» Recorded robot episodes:
▬▬▬▬▬▬▬▬▬▬

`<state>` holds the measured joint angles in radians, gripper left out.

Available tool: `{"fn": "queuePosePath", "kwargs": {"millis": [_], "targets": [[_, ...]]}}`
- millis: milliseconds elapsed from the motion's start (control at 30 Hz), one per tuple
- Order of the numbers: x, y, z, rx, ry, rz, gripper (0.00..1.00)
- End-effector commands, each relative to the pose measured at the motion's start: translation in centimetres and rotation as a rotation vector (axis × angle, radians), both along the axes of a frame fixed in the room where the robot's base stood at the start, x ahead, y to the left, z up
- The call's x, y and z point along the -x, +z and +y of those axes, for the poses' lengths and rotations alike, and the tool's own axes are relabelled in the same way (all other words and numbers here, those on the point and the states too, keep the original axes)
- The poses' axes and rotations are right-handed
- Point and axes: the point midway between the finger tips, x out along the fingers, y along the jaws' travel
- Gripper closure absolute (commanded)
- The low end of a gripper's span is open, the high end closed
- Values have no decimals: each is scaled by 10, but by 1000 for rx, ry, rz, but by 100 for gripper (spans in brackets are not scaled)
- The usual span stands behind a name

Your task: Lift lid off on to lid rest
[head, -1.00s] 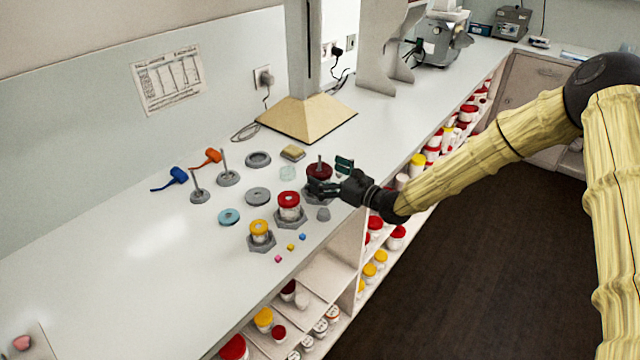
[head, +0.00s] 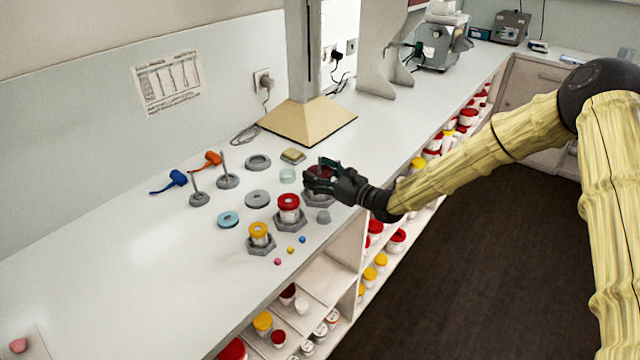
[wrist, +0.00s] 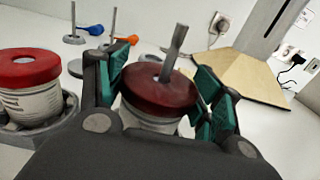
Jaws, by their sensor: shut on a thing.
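In the head view the lid is mostly hidden behind my gripper (head: 318,180). My gripper's green finger pads (wrist: 160,82) stand on both sides of the lid, shut on it. The jar stands in a grey holder at the counter's front edge. Flat grey rings (head: 257,198) (head: 258,162) and a blue ring (head: 228,219) lie to the left; I cannot tell which is the lid rest.
A red-lidded jar (head: 289,203) in a hexagonal holder stands close beside, with a yellow-lidded jar (head: 259,234) nearer.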

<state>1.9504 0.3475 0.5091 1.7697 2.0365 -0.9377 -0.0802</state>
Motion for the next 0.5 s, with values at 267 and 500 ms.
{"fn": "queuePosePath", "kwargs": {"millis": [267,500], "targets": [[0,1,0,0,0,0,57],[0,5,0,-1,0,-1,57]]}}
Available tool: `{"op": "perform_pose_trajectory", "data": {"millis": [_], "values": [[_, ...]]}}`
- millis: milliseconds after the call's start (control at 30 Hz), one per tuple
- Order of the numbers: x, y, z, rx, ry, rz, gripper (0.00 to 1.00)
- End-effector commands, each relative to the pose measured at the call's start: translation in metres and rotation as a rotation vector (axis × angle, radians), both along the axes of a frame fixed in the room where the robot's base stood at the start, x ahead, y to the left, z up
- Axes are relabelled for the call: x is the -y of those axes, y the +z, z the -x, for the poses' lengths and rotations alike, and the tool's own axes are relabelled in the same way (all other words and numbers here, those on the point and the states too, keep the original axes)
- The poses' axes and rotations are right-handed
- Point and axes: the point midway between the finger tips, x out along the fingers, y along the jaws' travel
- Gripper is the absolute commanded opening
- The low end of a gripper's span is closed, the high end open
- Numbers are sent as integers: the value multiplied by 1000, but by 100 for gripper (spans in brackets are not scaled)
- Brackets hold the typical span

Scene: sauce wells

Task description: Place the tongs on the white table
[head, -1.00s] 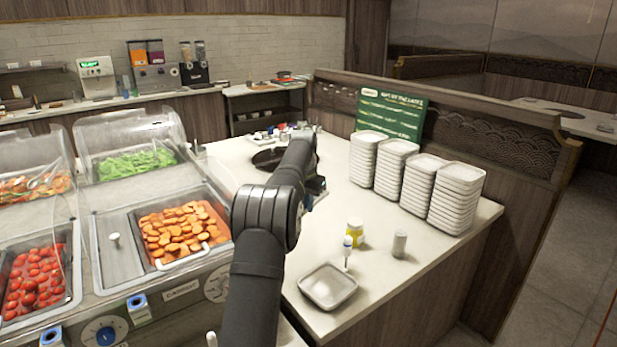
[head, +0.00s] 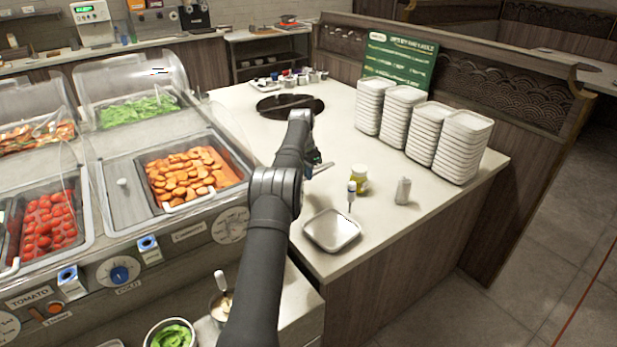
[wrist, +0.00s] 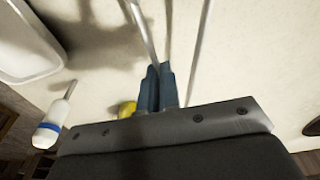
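My gripper (wrist: 153,75) is above the white table (head: 265,140) in the wrist view, its blue-grey fingers close together. Thin metal strips that look like the tongs (wrist: 143,30) run out from between and beside the fingers, so the gripper appears shut on them. In the head view my gripper (head: 313,160) is mostly hidden by my arm, and a short metal piece of the tongs (head: 323,167) shows at its right. I cannot tell whether the tongs touch the tabletop.
A square white dish (head: 332,231), a blue-banded white utensil (head: 351,188), a yellow jar (head: 360,178) and a grey shaker (head: 403,190) stand right of my gripper. Plate stacks (head: 458,148) and a green sign (head: 398,57) are behind. A dark round well (head: 275,107) lies beyond.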

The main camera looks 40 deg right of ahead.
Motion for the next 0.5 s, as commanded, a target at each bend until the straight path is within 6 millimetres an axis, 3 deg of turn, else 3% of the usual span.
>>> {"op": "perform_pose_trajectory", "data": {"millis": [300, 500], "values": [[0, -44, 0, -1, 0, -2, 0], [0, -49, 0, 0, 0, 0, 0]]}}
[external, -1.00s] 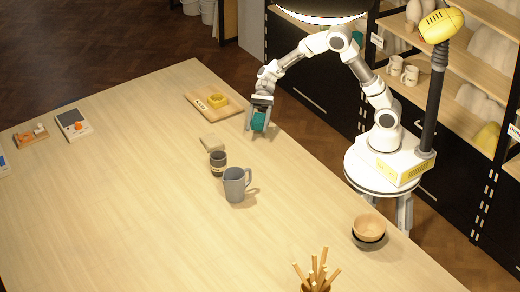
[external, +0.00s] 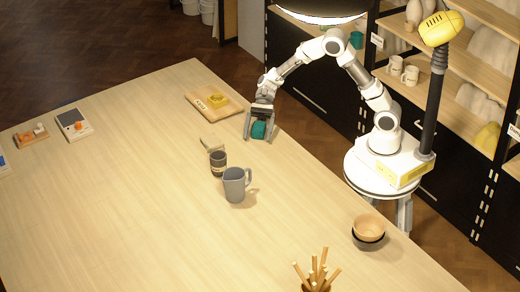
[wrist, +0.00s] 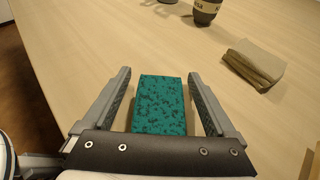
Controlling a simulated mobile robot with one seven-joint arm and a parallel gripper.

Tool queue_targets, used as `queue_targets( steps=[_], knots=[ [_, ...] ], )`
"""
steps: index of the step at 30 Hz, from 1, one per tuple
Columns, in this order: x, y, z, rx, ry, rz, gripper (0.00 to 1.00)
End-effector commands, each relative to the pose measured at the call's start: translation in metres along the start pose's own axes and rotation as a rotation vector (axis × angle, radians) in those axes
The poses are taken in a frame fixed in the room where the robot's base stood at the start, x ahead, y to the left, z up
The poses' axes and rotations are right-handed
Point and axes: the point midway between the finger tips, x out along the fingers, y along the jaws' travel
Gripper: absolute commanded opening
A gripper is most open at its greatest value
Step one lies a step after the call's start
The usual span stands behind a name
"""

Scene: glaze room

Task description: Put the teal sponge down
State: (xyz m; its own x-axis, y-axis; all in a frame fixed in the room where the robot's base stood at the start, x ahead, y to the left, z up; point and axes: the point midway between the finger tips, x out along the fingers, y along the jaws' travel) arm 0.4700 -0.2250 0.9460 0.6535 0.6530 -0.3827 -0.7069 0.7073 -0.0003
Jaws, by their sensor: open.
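The teal sponge (external: 258,130) is a speckled block near the table's far right edge in the external view. It also shows in the wrist view (wrist: 160,104), between the two fingers of my gripper (wrist: 160,88). A gap shows on each side of the sponge, so the fingers are open and apart from it. In the external view my gripper (external: 260,135) points down around the sponge, low at the tabletop. The sponge seems to rest on the table (external: 130,190), though its underside is hidden.
A folded tan cloth (wrist: 255,62) lies close by, with a dark cup (wrist: 206,10) beyond it. A grey pitcher (external: 235,185) stands farther along. The table's left-middle is clear.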

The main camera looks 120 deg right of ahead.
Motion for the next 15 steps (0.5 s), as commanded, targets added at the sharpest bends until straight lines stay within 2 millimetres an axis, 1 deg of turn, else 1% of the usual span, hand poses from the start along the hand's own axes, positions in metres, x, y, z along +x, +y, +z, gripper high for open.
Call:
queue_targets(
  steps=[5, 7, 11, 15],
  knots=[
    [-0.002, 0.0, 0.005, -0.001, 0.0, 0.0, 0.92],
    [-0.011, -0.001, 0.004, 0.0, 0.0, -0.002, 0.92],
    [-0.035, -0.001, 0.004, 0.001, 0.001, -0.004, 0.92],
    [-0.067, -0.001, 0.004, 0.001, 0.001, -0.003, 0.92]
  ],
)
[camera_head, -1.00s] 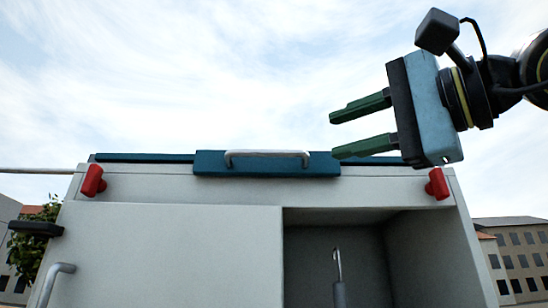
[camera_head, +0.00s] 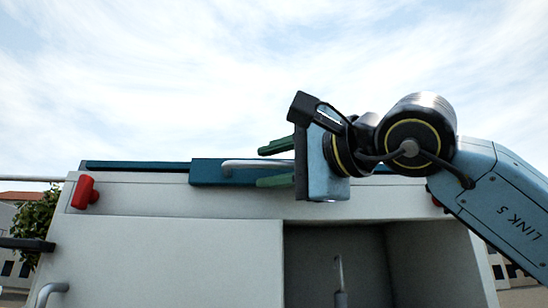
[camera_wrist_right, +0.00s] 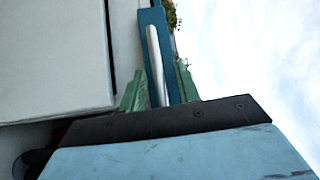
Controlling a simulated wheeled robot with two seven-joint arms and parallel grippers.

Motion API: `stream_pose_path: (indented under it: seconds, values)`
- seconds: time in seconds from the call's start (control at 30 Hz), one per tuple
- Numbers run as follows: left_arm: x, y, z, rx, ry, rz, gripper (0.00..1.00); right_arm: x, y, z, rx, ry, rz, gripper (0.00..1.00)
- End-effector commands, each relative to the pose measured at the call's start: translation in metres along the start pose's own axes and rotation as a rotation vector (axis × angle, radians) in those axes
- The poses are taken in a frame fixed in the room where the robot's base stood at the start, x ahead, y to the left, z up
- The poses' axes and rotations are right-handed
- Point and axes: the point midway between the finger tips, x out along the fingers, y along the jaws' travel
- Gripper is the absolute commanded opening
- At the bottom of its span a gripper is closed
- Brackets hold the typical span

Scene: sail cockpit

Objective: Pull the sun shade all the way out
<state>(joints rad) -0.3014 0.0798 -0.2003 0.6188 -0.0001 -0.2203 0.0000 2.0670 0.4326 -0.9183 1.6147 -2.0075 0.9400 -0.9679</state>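The sun shade's teal front bar (camera_head: 205,172) lies along the top edge of the white cabinet. A silver bar handle (camera_head: 238,163) is fixed to it; its right end is hidden behind my right gripper (camera_head: 260,167). The right gripper's green fingers are open, one above and one below the handle in the head view. In the right wrist view, the handle (camera_wrist_right: 155,60) lies between the two spread fingers (camera_wrist_right: 160,82), with visible gaps. The fingers do not appear closed on it. My left gripper is not in view.
A red knob (camera_head: 85,192) sits at the cabinet's upper left; another at the right is mostly hidden by my arm. An open compartment (camera_head: 310,250) holds a metal hook-like part (camera_head: 339,270). Open sky lies above the cabinet.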

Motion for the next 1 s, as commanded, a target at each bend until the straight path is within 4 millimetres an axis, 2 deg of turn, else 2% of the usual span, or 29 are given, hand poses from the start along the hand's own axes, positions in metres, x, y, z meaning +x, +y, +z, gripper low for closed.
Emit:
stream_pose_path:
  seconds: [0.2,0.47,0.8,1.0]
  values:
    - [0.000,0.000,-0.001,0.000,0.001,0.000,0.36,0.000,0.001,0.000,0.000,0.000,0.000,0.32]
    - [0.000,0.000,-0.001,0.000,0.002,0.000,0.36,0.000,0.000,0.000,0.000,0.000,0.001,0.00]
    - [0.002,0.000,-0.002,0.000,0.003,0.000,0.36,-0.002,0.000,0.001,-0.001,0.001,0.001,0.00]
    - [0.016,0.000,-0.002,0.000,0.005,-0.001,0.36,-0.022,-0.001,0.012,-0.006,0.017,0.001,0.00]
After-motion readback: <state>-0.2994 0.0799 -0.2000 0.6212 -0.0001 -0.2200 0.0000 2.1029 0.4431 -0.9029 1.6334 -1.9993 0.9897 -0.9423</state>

▬▬▬▬▬▬▬▬▬▬

» Your task: Take only the lines above from the one that has "[external, -1.00s]" through the one that has "Task description: Put the teal sponge down" and reproduce them exactly, omitting any pictures.

» Written reply:
[external, -1.00s] 
[external, +0.00s] 
[wrist, +0.00s] 
Controlling a simulated mobile robot with one seven-joint arm and a parallel gripper.

Tool queue_targets, used as `queue_targets( steps=[_], knots=[ [_, ...] ], )`
"""
steps: index of the step at 30 Hz, from 1, one per tuple
Columns, in this order: x, y, z, rx, ry, rz, gripper (0.00 to 1.00)
End-effector commands, each relative to the pose measured at the call's start: translation in metres along the start pose's own axes and rotation as a rotation vector (axis × angle, radians) in those axes
The poses are taken in a frame fixed in the room where the robot's base stood at the start, x ahead, y to the left, z up
The poses' axes and rotations are right-handed
Point and axes: the point midway between the finger tips, x out along the fingers, y along the jaws' travel
Gripper: absolute commanded opening
A gripper is most open at its greatest value
Step one lies a step after the call's start
The usual span stands behind a name
"""

Scene: glaze room

Task description: Put the teal sponge down

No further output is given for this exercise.